Reading like a writer is a lesson I’m just beginning to get my head around as far as targeting teaching it to my students--planning for it, providing scaffolding and plenty of practice. But last week I used one of my earliest lessons--one I’ve been using for years--and it was as practical, fun, and varied as ever. The lesson was on beginnings and endings, and the occasion was the day I returned an initial draft with revision comments. (Having told them on the first draft not to get hung up on a good beginning--just start.)
This year’s students clearly know that a question is often a good hook, but many of them hadn’t exercised the imagination to put themselves into my shoes and wonder how many papers would begin “What is shalom?” I ask how many of them continue reading a blog or a magazine article if the first line doesn’t grab them. I reassure them that I’m paid to keep reading their papers, but in any real life writing, if they don’t grab their reader in the first sentence, they’ve lost her.
I read a couple of brief excerpts from the chapter on beginnings and endings in William Zinnser’s On Writing Well and tell students to take notes. They particularly like the list of possible qualities in an opener: “freshness, or novelty, or paradox, or humor, or surprise, or...an unusual idea, or an interesting fact, or a question” (56). They take furious notes and ask me to repeat.

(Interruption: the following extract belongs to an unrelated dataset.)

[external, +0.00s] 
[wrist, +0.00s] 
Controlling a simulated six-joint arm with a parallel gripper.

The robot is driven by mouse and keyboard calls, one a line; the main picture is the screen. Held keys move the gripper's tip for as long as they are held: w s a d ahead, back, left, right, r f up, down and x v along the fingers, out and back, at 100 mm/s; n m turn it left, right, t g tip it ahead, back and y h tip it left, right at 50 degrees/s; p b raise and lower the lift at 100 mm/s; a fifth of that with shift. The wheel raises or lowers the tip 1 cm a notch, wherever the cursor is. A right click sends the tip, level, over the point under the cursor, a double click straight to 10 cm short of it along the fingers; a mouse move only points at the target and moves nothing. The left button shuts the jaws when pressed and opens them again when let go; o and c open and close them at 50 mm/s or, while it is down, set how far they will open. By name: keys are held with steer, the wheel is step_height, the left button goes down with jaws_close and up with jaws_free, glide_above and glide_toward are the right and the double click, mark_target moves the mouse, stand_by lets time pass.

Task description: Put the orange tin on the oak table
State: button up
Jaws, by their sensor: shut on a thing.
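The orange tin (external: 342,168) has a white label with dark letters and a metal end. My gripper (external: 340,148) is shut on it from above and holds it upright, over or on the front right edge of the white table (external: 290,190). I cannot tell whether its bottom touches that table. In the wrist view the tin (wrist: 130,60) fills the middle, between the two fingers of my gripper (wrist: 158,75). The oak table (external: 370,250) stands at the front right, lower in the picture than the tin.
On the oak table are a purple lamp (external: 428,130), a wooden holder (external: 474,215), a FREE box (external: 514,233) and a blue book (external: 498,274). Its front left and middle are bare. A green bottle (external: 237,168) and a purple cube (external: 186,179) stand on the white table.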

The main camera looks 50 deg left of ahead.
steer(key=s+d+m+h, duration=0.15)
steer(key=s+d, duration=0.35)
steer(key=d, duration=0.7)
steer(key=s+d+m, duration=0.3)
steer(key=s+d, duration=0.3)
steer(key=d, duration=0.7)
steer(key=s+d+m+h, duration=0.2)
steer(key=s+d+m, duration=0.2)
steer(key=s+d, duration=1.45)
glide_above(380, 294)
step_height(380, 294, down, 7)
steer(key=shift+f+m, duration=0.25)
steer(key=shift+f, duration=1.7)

Next I pass out a stack of old Time magazines, one per student, that I can borrow from our school library for the morning. I instruct students to look at articles that are at least three paragraphs long--not ads, not captions, not news-in-brief or obituaries. Read first lines until one grabs them. Then look back at their notes and see if they can find the principle that made that line interesting so they can apply that principle to a similar hook, possibly in the piece of writing I just handed back.
Finally, look at last lines and find one with a satisfying sense of conclusion. Endings are more difficult than beginnings for all of us, and especially for students--how to sum up without being mind-numbingly redundant; how to be interesting without introducing inappropriately new material. (My favorite example was an article about scientifically engineered food that started with a quote from Winston Churchill about being close to the day when we could do away with the absurdity of raising a whole chicken just for the use of its breast and concluded with the suggestion of calling such an engineered dish a “McChurchill.”)

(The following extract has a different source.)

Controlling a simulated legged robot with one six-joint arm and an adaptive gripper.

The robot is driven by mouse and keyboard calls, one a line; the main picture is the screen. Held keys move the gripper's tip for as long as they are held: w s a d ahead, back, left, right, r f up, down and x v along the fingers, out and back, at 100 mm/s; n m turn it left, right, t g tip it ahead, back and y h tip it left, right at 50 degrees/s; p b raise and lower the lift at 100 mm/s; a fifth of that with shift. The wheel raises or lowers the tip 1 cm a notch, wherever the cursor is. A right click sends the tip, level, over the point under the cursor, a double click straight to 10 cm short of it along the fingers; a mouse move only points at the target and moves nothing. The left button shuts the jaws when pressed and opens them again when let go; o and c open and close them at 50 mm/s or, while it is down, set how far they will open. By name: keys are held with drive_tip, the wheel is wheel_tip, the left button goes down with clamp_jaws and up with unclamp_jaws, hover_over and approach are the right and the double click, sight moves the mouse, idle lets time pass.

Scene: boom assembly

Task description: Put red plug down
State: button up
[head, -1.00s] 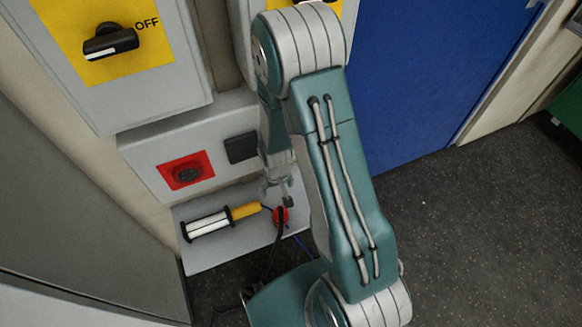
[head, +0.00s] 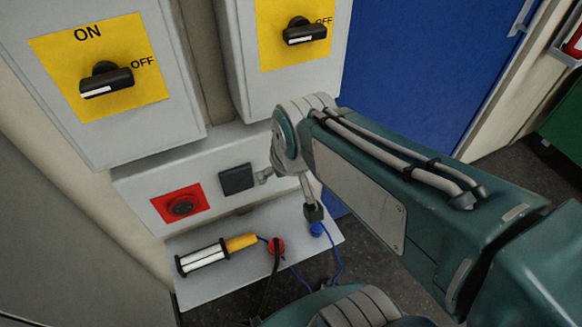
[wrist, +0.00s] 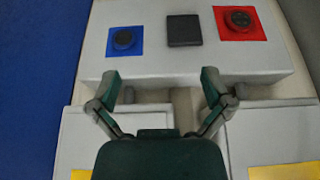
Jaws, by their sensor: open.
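The red plug (head: 276,246), with a black cable, lies on the grey shelf (head: 210,285) in the head view, just right of the lamp's yellow handle. My gripper (head: 289,195) is above and to the right of it, apart from it. In the wrist view my gripper (wrist: 160,85) has its two fingers spread wide with nothing between them. The red plug is not in the wrist view. A blue plug (head: 316,229) with a blue cable shows just below one fingertip in the head view; whether they touch cannot be told.
The lamp (head: 203,257) lies on the shelf. Above it are a red socket (head: 182,207) and a dark square cover (head: 236,178); the wrist view also shows a blue socket (wrist: 124,39). Switch boxes with black knobs (head: 105,82) hang above. A blue door (head: 420,70) stands behind my arm.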

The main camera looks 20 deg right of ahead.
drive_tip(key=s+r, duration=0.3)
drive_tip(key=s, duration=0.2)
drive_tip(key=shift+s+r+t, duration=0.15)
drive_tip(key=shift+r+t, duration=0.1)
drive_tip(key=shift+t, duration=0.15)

Collateral benefit from the exercise is introducing digital natives to an intriguing medium: print magazines. In one period a student asked whether he couldn’t just look up an article on CNN.com. While part of me was so elated he was aware of articles on CNN.com that I nearly acquiesced, I steeled my heart and refused.

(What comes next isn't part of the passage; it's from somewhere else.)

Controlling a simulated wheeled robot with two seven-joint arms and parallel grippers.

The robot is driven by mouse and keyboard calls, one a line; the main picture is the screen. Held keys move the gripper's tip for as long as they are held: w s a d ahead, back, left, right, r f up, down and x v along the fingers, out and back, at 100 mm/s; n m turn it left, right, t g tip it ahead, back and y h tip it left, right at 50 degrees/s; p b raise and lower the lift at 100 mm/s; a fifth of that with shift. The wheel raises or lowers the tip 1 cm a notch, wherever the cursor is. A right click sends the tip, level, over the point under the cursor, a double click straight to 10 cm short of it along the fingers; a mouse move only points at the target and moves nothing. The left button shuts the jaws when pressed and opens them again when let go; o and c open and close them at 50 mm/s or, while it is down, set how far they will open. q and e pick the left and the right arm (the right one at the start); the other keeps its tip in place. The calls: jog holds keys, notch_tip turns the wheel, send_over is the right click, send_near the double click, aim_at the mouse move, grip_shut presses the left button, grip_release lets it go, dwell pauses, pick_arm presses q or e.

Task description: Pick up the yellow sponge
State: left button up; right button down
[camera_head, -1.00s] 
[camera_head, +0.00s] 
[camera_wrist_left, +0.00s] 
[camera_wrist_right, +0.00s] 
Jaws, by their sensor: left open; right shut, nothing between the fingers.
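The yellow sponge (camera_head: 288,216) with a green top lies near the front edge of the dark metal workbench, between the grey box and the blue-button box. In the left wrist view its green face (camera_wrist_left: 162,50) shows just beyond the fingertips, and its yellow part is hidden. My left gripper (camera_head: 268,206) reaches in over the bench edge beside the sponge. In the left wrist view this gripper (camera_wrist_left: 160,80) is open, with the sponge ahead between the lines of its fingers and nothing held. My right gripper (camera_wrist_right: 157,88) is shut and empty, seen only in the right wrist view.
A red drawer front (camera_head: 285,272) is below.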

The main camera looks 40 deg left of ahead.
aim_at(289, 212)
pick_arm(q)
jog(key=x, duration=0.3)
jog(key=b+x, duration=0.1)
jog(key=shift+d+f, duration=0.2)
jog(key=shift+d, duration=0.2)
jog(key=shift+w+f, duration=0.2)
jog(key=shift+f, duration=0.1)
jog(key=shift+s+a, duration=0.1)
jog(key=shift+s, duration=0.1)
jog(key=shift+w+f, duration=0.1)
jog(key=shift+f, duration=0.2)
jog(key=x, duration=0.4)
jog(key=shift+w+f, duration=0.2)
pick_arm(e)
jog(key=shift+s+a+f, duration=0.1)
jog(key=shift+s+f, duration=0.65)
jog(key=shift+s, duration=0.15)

There is an art of deciding when the targeted learning should momentarily give way to the unintended learning, and I don't always make the right calls, but I think I made a few right ones in this lesson last week. One student called me over and asked incredulously about a graph of world religions showing Christianity to be the most prevalent. I stifled my urge to remind him of the ban on captions, and instead briefly discussed why that graph surprised him and where the data might have come from.
Another student raised his hand and asked, “What if the title in interesting but the first line is not?” He showed me the first line he found dull: “Neil Gaiman remembers being punished.” When I told him Neil Gaiman is a popular author, that I've read a couple of his books, and that the line made me wonder whether this is a long ago childhood memory that inspires his writing, and made me relate by thinking of punishments that I remember, his eyes lit up, and he got a bit more background information on the world.
Something else I noticed: There were surprisingly few articles that did not follow Zinnser’s advice of closing with a quotation. I, however, will not. I’m imaginatively wondering how that will strike you--and with that, I have followed the other bit of Zinsser’s advice, “to bring the story full circle--to strike at the end an echo of a note that was sounded at the beginning” (67). And now I’ve done the other thing, too.